> Problem requirements: Repeat, exactly and completely, the entries shown underneath.

***** Records supplied

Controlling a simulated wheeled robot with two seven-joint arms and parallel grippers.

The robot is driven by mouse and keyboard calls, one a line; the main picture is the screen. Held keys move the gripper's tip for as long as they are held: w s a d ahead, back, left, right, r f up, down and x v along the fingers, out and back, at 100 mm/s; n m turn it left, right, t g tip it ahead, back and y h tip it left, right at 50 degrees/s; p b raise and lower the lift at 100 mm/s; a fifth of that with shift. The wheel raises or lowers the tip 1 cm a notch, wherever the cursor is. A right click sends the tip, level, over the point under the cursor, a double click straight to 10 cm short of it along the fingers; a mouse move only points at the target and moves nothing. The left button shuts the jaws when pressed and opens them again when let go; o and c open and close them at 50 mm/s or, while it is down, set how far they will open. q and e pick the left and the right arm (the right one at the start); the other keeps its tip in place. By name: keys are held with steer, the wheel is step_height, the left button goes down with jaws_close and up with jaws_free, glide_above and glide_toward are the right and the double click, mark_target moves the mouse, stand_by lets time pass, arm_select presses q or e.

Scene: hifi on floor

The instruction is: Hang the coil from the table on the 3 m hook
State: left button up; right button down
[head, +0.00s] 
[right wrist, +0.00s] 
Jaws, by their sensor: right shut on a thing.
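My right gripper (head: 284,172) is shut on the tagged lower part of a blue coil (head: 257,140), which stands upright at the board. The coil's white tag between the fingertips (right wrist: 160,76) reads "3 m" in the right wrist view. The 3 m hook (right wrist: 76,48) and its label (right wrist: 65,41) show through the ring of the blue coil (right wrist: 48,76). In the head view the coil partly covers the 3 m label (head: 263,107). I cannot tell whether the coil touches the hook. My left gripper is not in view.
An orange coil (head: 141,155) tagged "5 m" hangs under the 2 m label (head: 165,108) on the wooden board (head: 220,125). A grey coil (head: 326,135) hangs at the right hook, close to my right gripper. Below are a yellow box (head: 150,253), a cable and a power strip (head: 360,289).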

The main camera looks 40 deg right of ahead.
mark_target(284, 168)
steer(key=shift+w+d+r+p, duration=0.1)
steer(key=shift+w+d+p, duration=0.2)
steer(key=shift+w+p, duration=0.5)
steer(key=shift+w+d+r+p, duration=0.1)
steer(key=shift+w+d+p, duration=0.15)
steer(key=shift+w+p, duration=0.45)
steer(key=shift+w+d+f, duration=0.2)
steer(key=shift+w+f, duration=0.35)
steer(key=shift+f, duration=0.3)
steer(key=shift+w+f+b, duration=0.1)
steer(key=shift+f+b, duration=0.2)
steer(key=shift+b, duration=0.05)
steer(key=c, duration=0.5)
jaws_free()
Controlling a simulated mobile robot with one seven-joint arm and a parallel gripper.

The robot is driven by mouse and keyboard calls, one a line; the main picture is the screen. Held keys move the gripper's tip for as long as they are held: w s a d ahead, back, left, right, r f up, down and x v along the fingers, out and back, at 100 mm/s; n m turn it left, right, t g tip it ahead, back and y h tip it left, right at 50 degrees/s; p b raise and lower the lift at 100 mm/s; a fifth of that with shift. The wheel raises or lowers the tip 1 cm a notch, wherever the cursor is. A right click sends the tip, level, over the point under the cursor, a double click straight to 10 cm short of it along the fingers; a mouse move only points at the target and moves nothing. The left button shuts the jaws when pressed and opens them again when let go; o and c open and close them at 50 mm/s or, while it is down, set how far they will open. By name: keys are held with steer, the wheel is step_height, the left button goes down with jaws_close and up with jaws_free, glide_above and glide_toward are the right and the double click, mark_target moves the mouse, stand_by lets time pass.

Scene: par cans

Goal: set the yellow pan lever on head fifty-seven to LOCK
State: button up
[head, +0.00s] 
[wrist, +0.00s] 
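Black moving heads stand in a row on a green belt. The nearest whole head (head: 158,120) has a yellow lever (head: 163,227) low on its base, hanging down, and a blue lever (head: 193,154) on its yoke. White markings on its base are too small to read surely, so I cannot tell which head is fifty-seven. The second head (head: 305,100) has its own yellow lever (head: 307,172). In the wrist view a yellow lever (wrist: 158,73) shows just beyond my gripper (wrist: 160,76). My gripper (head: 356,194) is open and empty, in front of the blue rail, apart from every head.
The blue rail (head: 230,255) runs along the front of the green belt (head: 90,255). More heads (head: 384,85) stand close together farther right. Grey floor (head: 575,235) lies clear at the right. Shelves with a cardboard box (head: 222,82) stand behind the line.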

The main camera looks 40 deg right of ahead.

**********

> Exercise output:
Controlling a simulated wheeled robot with two seven-joint arms and parallel grippers.

The robot is driven by mouse and keyboard calls, one a line; the main picture is the screen. Held keys move the gripper's tip for as long as they are held: w s a d ahead, back, left, right, r f up, down and x v along the fingers, out and back, at 100 mm/s; n m turn it left, right, t g tip it ahead, back and y h tip it left, right at 50 degrees/s; p b raise and lower the lift at 100 mm/s; a fifth of that with shift. The wheel raises or lowers the tip 1 cm a notch, wherever the cursor is. A right click sends the tip, level, over the point under the cursor, a double click straight to 10 cm short of it along the fingers; a mouse move only points at the target and moves nothing. The left button shuts the jaws when pressed and opens them again when let go; o and c open and close them at 50 mm/s or, while it is down, set how far they will open. q and e pick the left and the right arm (the right one at the start); the other keeps its tip in place. By name: keys are held with steer, the wheel is step_height, the left button goes down with jaws_close and up with jaws_free, glide_above and glide_toward are the right and the double click, mark_target moves the mouse, stand_by lets time pass, arm_select presses q or e.

Scene: hifi on floor

The instruction is: Hang the coil from the table on the 3 m hook
State: left button up; right button down
[head, +0.00s] 
[right wrist, +0.00s] 
Jaws, by their sensor: right shut on a thing.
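My right gripper (head: 284,172) is shut on the tagged lower part of a blue coil (head: 257,140), which stands upright at the board. The coil's white tag between the fingertips (right wrist: 160,76) reads "3 m" in the right wrist view. The 3 m hook (right wrist: 76,48) and its label (right wrist: 65,41) show through the ring of the blue coil (right wrist: 48,76). In the head view the coil partly covers the 3 m label (head: 263,107). I cannot tell whether the coil touches the hook. My left gripper is not in view.
An orange coil (head: 141,155) tagged "5 m" hangs under the 2 m label (head: 165,108) on the wooden board (head: 220,125). A grey coil (head: 326,135) hangs at the right hook, close to my right gripper. Below are a yellow box (head: 150,253), a cable and a power strip (head: 360,289).

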The main camera looks 40 deg right of ahead.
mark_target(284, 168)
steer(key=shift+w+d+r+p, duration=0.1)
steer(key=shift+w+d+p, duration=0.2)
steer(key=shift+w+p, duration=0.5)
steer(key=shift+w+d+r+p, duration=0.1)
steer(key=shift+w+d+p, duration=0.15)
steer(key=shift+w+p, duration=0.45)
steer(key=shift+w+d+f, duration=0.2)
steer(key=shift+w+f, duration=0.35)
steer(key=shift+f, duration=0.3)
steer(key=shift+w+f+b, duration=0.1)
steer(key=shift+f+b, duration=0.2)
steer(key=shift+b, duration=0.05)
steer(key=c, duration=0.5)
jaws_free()
Controlling a simulated mobile robot with one seven-joint arm and a parallel gripper.

The robot is driven by mouse and keyboard calls, one a line; the main picture is the screen. Held keys move the gripper's tip for as long as they are held: w s a d ahead, back, left, right, r f up, down and x v along the fingers, out and back, at 100 mm/s; n m turn it left, right, t g tip it ahead, back and y h tip it left, right at 50 degrees/s; p b raise and lower the lift at 100 mm/s; a fifth of that with shift. The wheel raises or lowers the tip 1 cm a notch, wherever the cursor is. A right click sends the tip, level, over the point under the cursor, a double click straight to 10 cm short of it along the fingers; a mouse move only points at the target and moves nothing. The left button shuts the jaws when pressed and opens them again when let go; o and c open and close them at 50 mm/s or, while it is down, set how far they will open. By name: keys are held with steer, the wheel is step_height, the left button goes down with jaws_close and up with jaws_free, glide_above and glide_toward are the right and the double click, mark_target moves the mouse, stand_by lets time pass.

Scene: par cans

Goal: set the yellow pan lever on head fifty-seven to LOCK
State: button up
[head, +0.00s] 
[wrist, +0.00s] 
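Black moving heads stand in a row on a green belt. The nearest whole head (head: 158,120) has a yellow lever (head: 163,227) low on its base, hanging down, and a blue lever (head: 193,154) on its yoke. White markings on its base are too small to read surely, so I cannot tell which head is fifty-seven. The second head (head: 305,100) has its own yellow lever (head: 307,172). In the wrist view a yellow lever (wrist: 158,73) shows just beyond my gripper (wrist: 160,76). My gripper (head: 356,194) is open and empty, in front of the blue rail, apart from every head.
The blue rail (head: 230,255) runs along the front of the green belt (head: 90,255). More heads (head: 384,85) stand close together farther right. Grey floor (head: 575,235) lies clear at the right. Shelves with a cardboard box (head: 222,82) stand behind the line.

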The main camera looks 40 deg right of ahead.

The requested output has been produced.